Unbesetzte Ausbildungsplätze – Schuld sind immer die anderen?
58 % der von uns befragten Unternehmen konnten im Ausbildungsjahr 2022 nicht alle Ausbildungsplätze besetzen. Wir wollten von den Schüler*innen und Azubis sowie von den Unternehmen wissen, was die Ursachen dafür seinen könnten. Der demografische Wandel allein ist es nicht.
Aus Sicht der Azubis waren die TOP 3 Gründe für die mangelnde Besetzung:
1. Die fehlende Berufsberatung in den Schulen (50 Prozent)
2. Der Anspruch der jungen Generation (41 Prozent)
3. Corona (28 Prozent)
Der demografische Wandel belegte mit 13 % den neunten Platz. Und wie sahen das die ausbildenden Unternehmen? Gar nicht so anders:
TOP 3 Gründe der Unternehmen:
1. Mangelnde Eignung der Bewerbenden (54 Prozent)
2. Fehlende Berufsberatung in den Schulen (45 Prozent)
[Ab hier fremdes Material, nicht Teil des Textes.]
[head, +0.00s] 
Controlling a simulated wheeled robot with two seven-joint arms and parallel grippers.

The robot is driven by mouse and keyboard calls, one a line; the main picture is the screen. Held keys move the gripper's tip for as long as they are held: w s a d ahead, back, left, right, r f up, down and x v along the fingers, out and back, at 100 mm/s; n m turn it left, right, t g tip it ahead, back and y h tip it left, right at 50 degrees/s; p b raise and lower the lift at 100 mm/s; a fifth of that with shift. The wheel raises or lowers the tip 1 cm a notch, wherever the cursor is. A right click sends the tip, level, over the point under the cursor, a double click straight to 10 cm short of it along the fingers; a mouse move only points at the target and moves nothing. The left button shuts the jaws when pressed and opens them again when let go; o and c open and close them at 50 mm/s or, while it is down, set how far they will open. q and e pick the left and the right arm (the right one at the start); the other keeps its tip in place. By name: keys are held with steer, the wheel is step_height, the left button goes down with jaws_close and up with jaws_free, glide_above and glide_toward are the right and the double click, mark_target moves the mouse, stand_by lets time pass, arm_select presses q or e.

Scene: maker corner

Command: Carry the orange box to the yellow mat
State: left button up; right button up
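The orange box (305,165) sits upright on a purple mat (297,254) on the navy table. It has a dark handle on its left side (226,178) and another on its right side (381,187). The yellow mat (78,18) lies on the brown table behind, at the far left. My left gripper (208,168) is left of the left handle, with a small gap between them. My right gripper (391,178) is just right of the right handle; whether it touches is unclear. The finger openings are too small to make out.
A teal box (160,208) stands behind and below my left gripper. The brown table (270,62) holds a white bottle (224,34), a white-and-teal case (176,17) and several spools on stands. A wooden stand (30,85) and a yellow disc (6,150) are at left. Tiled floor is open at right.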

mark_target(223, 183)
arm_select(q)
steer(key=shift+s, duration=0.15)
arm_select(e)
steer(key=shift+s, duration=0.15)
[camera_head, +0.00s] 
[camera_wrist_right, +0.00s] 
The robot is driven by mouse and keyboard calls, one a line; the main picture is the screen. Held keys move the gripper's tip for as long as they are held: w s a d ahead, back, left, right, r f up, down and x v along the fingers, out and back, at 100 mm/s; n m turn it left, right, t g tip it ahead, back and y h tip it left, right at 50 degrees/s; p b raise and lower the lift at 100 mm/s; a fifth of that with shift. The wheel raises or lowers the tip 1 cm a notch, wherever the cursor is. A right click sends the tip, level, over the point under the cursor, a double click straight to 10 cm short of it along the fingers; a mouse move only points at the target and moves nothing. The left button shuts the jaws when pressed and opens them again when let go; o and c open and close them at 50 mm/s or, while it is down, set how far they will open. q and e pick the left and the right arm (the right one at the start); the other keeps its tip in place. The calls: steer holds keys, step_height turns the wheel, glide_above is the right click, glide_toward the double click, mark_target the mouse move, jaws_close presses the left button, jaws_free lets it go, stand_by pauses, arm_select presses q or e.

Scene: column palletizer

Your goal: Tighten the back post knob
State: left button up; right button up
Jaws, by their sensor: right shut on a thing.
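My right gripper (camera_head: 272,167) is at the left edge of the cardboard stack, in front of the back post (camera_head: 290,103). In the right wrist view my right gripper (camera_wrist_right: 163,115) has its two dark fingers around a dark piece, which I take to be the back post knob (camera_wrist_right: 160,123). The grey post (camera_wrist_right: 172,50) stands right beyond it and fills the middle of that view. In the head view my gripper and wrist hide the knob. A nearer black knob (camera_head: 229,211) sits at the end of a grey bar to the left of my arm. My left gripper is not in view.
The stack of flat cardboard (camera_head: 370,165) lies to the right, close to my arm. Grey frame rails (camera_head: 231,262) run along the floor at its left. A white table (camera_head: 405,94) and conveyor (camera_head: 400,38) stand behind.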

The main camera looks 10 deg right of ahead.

3. Anspruchshaltung der jungen Generation (35 Prozent)
Hier sind wir bei einem meiner Lieblingsergebnisse der Azubi-Recruiting Trends 2023: die gefühlte mangelnde Eignung der Bewerbenden auf der einen Seite und auf der anderen Seite die Art und Weise, wie Unternehmen diesen Mangel feststellen.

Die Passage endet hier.